◆ What the exercise asks: Will you quote precisely the lines that run from the top of the material below to the line containing "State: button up", both ends included?

..........

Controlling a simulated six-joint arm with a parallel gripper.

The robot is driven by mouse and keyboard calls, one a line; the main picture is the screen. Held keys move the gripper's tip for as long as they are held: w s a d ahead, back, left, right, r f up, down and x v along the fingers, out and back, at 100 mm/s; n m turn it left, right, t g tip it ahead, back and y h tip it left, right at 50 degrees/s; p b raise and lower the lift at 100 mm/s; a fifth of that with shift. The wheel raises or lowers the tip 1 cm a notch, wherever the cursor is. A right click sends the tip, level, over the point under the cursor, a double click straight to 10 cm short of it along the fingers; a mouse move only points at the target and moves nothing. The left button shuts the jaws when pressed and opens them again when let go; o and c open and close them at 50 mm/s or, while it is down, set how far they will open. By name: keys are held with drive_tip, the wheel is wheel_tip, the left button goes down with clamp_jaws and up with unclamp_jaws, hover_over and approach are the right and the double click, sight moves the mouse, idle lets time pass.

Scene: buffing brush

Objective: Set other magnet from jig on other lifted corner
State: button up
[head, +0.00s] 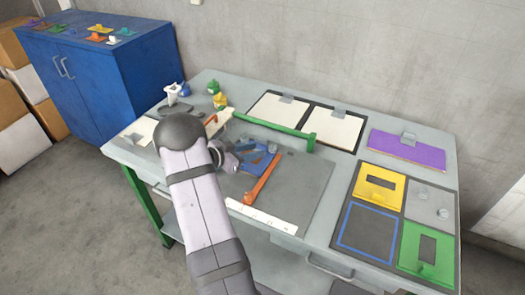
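My gripper (226,158) is over the middle-left of the bench, small and partly hidden behind my own arm; its finger opening cannot be made out. Just right of it a blue piece (262,152) lies on the dark grey mat (305,180), with small grey bits near it. An orange bar (262,180) lies slanted at the blue piece's right side. A white strip with small dark marks (262,215) lies along the mat's front edge. I cannot tell which things are the magnets, the jig or the lifted corner.
A green bar (272,130) runs behind the mat. White sheets with grey clips (279,112) and a purple board (406,150) lie behind. Yellow (379,184), grey (429,205) and green plates (427,248) fill slots at right; a blue-outlined slot (368,229) is empty. Small figures (218,98) stand back left.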

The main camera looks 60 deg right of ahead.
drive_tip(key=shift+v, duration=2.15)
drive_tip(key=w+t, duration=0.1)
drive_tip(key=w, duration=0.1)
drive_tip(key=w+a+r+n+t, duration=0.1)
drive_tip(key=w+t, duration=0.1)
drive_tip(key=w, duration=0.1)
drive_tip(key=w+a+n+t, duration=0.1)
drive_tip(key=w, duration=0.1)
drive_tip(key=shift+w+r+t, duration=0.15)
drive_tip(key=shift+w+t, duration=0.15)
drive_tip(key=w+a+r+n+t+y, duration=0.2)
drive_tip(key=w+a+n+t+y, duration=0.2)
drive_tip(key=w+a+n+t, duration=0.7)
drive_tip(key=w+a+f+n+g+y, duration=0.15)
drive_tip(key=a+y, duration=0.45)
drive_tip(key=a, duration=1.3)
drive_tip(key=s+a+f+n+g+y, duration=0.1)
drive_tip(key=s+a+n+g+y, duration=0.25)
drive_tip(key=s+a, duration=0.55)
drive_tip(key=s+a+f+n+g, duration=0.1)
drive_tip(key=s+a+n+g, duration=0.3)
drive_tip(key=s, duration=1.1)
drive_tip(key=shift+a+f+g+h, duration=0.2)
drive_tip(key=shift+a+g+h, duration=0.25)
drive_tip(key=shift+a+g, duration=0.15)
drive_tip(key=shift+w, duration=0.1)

..........

◆ Final answer:
Controlling a simulated six-joint arm with a parallel gripper.

The robot is driven by mouse and keyboard calls, one a line; the main picture is the screen. Held keys move the gripper's tip for as long as they are held: w s a d ahead, back, left, right, r f up, down and x v along the fingers, out and back, at 100 mm/s; n m turn it left, right, t g tip it ahead, back and y h tip it left, right at 50 degrees/s; p b raise and lower the lift at 100 mm/s; a fifth of that with shift. The wheel raises or lowers the tip 1 cm a notch, wherever the cursor is. A right click sends the tip, level, over the point under the cursor, a double click straight to 10 cm short of it along the fingers; a mouse move only points at the target and moves nothing. The left button shuts the jaws when pressed and opens them again when let go; o and c open and close them at 50 mm/s or, while it is down, set how far they will open. By name: keys are held with drive_tip, the wheel is wheel_tip, the left button goes down with clamp_jaws and up with unclamp_jaws, hover_over and approach are the right and the double click, sight moves the mouse, idle lets time pass.

Scene: buffing brush

Objective: Set other magnet from jig on other lifted corner
State: button up

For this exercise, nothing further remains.